Fig.1. FFMC output of the ASFWIS 27 October 1998
Fig.2. DMC output of the ASFWIS 27 October 199
Fig.3. ISI output of the ASFWIS 27 October 199
These findings are consistent with the current weather reports from Badan Meteorologi dan Geofisika (http://bmg.cbn.net.id/) which records rainy and cloudy conditions for Indonesia with temperatures between 19 degrees ° Celsius (Bandung) and 35 degrees° Celsius (Palu) with high humidity (up to 97%), the general forecast for whole Indonesia is rainy or at least cloudy.
The Meteorological Service of Singapore (http://www.gov.sg/metsin/hazed.html) reports for the South East Asian region only a limited number of burning activities in Central and Northern Sumatra.
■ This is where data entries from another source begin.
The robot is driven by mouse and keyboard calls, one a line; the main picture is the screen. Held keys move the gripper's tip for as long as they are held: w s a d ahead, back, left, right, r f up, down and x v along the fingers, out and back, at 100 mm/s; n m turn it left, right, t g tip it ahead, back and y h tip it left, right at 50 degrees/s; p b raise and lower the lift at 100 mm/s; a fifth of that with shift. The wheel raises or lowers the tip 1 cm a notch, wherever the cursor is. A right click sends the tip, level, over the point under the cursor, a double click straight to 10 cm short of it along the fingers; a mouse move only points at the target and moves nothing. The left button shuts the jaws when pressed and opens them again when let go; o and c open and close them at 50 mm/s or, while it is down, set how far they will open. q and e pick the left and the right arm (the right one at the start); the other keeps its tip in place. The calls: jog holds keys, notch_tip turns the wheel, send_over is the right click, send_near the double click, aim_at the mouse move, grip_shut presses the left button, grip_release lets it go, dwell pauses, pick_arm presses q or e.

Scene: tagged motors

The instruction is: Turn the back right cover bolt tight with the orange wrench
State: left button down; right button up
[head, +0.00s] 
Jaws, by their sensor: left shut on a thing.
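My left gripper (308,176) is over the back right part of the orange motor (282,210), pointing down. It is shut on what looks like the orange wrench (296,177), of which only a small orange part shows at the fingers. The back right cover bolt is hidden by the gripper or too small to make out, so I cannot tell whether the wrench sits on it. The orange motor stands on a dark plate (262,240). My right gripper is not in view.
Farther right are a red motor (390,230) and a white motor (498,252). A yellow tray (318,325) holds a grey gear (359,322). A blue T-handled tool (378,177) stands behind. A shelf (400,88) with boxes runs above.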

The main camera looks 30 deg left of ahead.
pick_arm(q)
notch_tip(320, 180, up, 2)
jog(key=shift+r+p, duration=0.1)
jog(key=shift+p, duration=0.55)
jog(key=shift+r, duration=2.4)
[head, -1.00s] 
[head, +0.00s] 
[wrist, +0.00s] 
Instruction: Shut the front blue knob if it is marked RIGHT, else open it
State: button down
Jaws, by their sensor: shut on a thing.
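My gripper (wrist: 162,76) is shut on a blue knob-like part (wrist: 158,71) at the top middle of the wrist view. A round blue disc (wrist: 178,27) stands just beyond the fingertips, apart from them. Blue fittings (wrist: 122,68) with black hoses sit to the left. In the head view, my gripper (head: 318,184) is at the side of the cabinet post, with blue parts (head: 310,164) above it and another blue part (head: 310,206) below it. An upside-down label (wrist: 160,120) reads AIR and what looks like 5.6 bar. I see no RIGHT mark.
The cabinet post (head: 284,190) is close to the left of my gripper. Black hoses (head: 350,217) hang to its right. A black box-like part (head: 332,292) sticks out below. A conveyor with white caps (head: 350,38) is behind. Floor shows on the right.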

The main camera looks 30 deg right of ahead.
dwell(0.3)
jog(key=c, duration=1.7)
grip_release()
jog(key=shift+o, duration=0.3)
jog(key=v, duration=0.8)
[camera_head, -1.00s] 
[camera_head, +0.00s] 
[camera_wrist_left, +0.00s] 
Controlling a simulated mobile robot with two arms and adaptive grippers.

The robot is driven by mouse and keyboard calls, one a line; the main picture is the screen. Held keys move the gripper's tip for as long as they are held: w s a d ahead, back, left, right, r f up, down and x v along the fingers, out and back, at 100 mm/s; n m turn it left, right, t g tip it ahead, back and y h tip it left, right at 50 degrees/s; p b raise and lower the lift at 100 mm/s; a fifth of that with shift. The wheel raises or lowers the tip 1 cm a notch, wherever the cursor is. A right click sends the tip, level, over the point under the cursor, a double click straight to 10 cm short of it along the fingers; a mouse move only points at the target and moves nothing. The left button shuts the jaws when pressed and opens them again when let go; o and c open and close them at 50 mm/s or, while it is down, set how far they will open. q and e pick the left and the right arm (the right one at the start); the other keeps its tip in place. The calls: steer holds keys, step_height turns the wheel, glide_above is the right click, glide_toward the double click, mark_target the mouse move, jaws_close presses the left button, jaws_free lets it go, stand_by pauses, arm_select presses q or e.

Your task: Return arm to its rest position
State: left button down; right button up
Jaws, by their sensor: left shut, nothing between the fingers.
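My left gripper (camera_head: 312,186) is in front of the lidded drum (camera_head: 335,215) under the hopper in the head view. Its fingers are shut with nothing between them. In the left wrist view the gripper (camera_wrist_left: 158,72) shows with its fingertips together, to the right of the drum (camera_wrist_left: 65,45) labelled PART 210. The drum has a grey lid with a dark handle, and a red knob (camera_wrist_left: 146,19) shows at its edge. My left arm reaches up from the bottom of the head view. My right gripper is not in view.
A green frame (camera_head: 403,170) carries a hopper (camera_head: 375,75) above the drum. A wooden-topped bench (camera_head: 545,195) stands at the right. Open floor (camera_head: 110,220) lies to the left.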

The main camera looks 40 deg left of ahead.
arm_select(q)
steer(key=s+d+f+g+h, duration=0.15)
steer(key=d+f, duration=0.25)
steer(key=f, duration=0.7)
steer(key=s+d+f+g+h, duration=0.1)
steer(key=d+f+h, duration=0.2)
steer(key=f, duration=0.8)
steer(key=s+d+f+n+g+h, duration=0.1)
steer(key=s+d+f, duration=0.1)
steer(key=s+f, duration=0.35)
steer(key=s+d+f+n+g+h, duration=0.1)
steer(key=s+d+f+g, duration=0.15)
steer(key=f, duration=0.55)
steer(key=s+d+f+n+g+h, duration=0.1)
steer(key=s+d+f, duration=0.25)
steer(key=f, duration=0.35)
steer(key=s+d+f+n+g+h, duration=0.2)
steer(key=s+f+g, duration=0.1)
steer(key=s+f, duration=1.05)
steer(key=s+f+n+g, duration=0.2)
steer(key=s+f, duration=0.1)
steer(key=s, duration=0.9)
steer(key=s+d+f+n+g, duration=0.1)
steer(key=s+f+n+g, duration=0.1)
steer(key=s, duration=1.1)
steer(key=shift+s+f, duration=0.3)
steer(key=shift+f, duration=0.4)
It further states that the region is “generally clear of smoke haze”, The Meteorological Service states for the near future that: “rainfall in the region is expected to be near or above normal for the next few months. However it should be noted that many parts of Indonesia (Kalimantan and parts of Sumatra) would be in their traditional dry season in the next few months. As such, though extensive and prolonged smoke haze is unlikely for this period, occasional short periods (e.g. a few days) of slight to moderate haze in a more localised manner remain probable”.
The IFFM/gtz Project (http://smd.mega.net.id/iffm/fdr.html) reports low fire danger based on the Keetch Byram Index used in East Kalimantan. The NOAA AVHRR receiving station of the project reported 41 hotspots on 23 October 1998 for Kalimantan with a detection threshold of 320 K, although the fire detection was obscured due to cloud coverage over Kalimantan. (http://smd.mega.net.id/iffm/hotspots_map.htm)
Although the current fire weather conditions do under normal conditions not favour extensive vegetation burnings, the fire occurrence last year and in the beginning of this year must been taken into consideration. The forest fires caused extensive degradation of closed forests along with the spreading of Alang-Alang (Imperata cylindrica)grasslands and thereby favour the fuel bed of new fires. It can be predicted that in November with only moderate fire danger new vegetation fires will occur.
Alexander, M:E: 1994. Proposed revision of fire danger class criteria for forest and rural areas in New Zealand. National Rural Fire Authority, Wellington, New Zealand. Circular 1994/2. 73 p.